Considerando que as sentenças declaratórias sempre produzem efeitos retroativos, eventual declaração, pelo Juízo de Porto Alegre, de nulidade da decisão do Presidente do STJD, fulminará esta decisão na origem, invalidando, portanto, todos os seus efeitos, sejam presentes ou pretéritos. Aqui está caracterizada a possibilidade de colidência com decisões proferidas na ação proposta no Juízo do Rio de Janeiro, que porventura tenham dado validade à decisão do Presidente do STJD.

Esta conclusão não é obstada pela informação, contida na inicial (fls. 11/STJ), de que foi proferida sentença na ação proposta no Juízo do Rio de Janeiro, porque os indícios de que houve colusão – e, conseqüentemente, de nulidade do processo (que alcançaria, inclusive, a sentença) –, não podem ser desconsiderados até que todos os fatos levantados pelo ora suscitante sejam devidamente apurados pelas autoridades competentes.

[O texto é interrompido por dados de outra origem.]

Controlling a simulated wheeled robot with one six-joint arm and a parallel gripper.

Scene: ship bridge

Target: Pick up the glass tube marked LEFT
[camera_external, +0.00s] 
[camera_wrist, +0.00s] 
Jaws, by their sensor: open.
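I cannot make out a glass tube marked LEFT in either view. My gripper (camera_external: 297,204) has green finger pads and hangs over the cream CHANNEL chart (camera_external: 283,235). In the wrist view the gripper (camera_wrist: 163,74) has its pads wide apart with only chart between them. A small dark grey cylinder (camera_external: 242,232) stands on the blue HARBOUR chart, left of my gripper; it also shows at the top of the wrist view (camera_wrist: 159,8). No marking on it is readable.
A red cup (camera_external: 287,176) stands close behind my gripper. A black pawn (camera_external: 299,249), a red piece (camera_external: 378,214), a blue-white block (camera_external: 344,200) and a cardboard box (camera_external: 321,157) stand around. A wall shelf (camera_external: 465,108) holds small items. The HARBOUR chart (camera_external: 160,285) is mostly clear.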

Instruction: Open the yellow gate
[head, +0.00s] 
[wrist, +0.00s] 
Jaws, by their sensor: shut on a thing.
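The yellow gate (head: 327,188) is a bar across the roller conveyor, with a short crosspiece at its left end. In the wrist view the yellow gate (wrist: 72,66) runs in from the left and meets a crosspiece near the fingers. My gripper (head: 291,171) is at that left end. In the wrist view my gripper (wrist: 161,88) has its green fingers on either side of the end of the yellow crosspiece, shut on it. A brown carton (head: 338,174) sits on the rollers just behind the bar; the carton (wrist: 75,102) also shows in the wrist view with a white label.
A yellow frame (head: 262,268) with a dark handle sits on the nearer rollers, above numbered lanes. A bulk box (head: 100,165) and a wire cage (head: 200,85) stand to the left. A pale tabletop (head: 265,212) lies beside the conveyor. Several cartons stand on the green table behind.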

Por todas essas razões, é possível conhecer do presente conflito positivo de competência, ante a não incidência da Súmula n. 235/STJ, diante das peculiaridades da espécie e corroborado pelo entendimento do STF, manifestado no voto do Ministro Carlos Velloso, no julgamento do HC n.° 86.864-9/SP, j. 20/10/2005, de que não há súmula que possa valer diante de flagrante violação de direito.

Por fim, ressalto também que não há qualquer impedimento para que o STJ conheça de conflito de competência a respeito de ações sobre o Campeonato Brasileiro de Futebol, pois já o fez por ocasião dos seguintes precedentes da 2ª Seção do STJ: CC n.° 40.721/RJ, de minha relatoria, DJ 01.07.2004 e CC 28.003/RJ, Rel. Min. Nilson Naves, DJ 11.03.2002.

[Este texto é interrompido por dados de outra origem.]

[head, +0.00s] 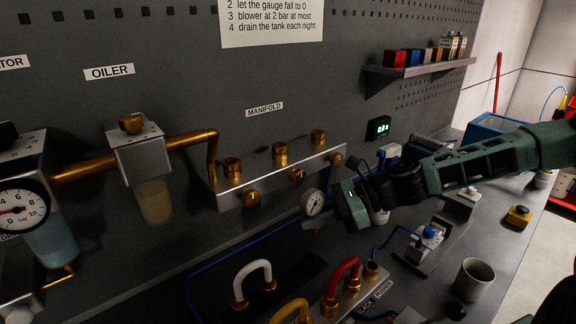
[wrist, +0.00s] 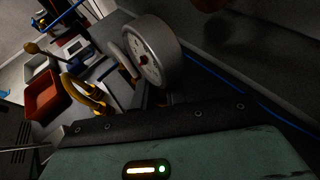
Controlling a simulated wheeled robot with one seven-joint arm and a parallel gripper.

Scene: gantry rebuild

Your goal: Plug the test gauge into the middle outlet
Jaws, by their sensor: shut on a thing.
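The manifold (head: 285,168) is a grey block on the back wall with brass fittings along its top and front. Its middle front outlet (head: 297,176) is a bare brass fitting. The test gauge (head: 313,202), small, round and white-faced, is at the tip of my gripper (head: 328,203), just below and right of that outlet and apart from it. My gripper is shut on the gauge. In the wrist view the gauge (wrist: 152,52) is large and tilted above my gripper's dark edge. The gauge's stem and the fingertips are mostly hidden.
A shelf (head: 420,67) is above my arm.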

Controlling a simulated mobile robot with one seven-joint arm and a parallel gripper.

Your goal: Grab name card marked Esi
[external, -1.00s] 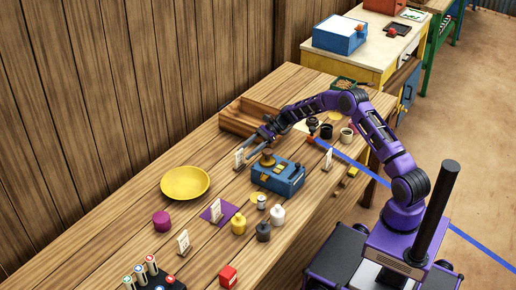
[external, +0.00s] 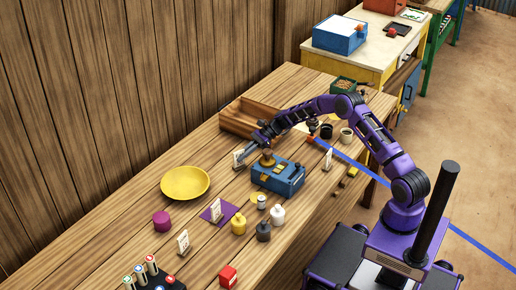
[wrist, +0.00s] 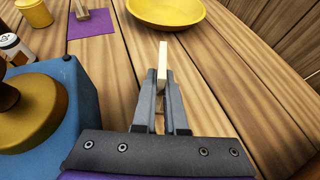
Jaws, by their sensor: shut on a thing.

Forte em tais razões, nos termos do art. 120, do CPC, determino o sobrestamento dos processos que são objeto do presente conflito positivo de competência, assim como suspendo os efeitos de todas as decisões neles proferidas, até que os fatos levantados pelo ora suscitante sejam devidamente apurados pelas autoridades competentes.

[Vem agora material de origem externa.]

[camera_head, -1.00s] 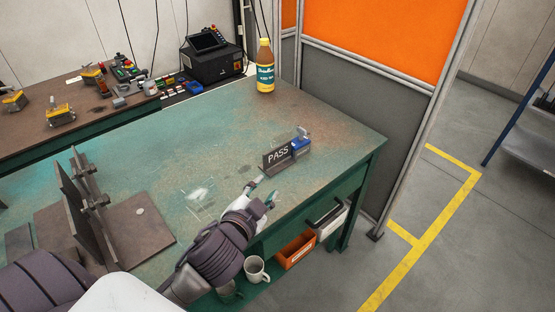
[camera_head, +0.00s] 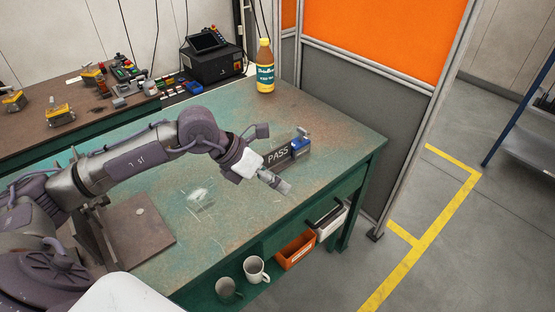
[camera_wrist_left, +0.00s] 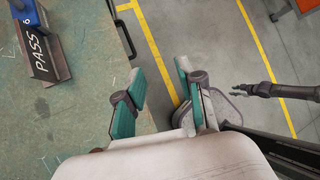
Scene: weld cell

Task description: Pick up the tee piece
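A dark angled plate piece marked PASS (camera_head: 279,157) stands on the bench's right part, against a blue block. It also shows at the upper left of the left wrist view (camera_wrist_left: 41,50). I cannot tell for sure which piece is the tee piece. My left gripper (camera_head: 284,186) is above the bench's front edge, near the PASS piece. In the left wrist view its teal fingers (camera_wrist_left: 160,78) are apart and empty. My right gripper (camera_wrist_left: 240,90) shows small there.
The green bench (camera_head: 335,130) has free room on its right and at the back. Mugs (camera_head: 255,268) and an orange bin (camera_head: 296,252) sit below the front edge. An orange and grey partition (camera_head: 365,110) stands behind.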

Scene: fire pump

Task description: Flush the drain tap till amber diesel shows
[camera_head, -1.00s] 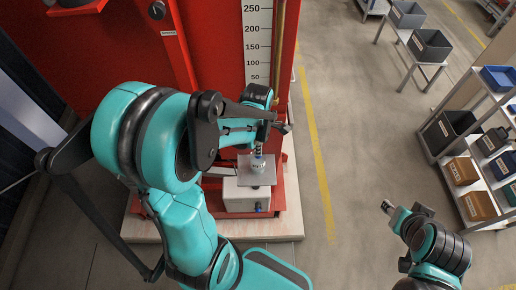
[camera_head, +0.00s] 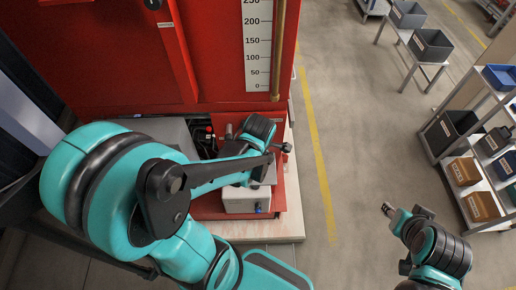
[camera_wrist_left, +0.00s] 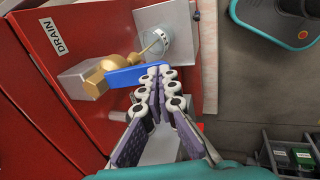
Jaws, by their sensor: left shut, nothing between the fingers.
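In the left wrist view a brass drain tap (camera_wrist_left: 96,83) with a flat blue lever (camera_wrist_left: 137,76) sits by a grey block. A small clear jar (camera_wrist_left: 157,42) with marks on its wall stands beside the tap on a metal plate (camera_wrist_left: 186,60). I cannot make out any amber liquid in it. My left gripper (camera_wrist_left: 158,72) is shut and empty, its tips at the end of the blue lever; I cannot tell whether they touch. In the head view my left arm hides the jar and tap. My right gripper (camera_head: 387,209) is over open floor, too small to read.
A red panel (camera_head: 100,60) with a level scale (camera_head: 258,45) and a brass pipe (camera_head: 279,50) stands behind. A white box (camera_head: 246,200) stands on the red base. A shelf of bins (camera_head: 460,171) is at the right. The floor between is clear.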

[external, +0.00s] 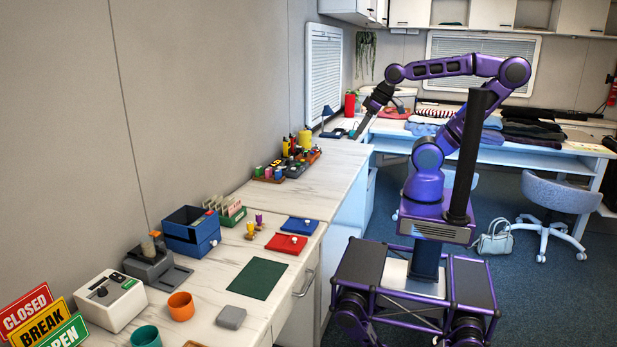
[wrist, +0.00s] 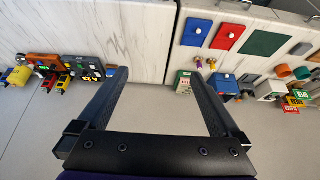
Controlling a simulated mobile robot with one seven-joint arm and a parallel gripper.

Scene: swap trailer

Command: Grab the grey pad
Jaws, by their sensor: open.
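The grey pad (external: 231,317) is a small rounded square block lying flat on the near part of the white counter, in front of the green mat. In the wrist view a small grey piece beside the green mat, at the far right, looks like the same pad (wrist: 301,48). My gripper (external: 358,128) is at the far end of the counter, well away from the pad. In the wrist view my gripper (wrist: 156,78) has its two fingers wide apart with nothing between them.
The green mat (external: 258,279) lies behind the pad. An orange cup (external: 181,306) and a teal cup (external: 145,337) stand to its left. Red (external: 286,243) and blue (external: 299,225) pads lie farther back. The counter's front edge is close to the pad's right.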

Designo para resolver as medidas urgentes, em caráter provisório, o Juízo da 1ª Vara Cível da Comarca de Porto Alegre/RS.

Determino, ainda, a remessa de cópia integral do presente conflito positivo de competência:

(i) aos Ministérios Públicos Federal e Estadual do Rio de Janeiro;

(ii) à Corregedoria-Geral de Justiça do Tribunal de Justiça do Estado do Rio de Janeiro; e

(iii) ao Conselho Nacional de Justiça, para que sejam apuradas, de acordo com as respectivas atribuições constitucionais de cada instituição, as alegações do ora suscitante a respeito da prática de eventuais ilícitos.

Solicitem-se informações, com urgência, aos Juízos envolvidos no conflito. Após, vista ao Ministério Público Federal.

Publique-se. Intime-se. Oficie-se com urgência por telex.

Brasília (DF), 02 de dezembro de 2005.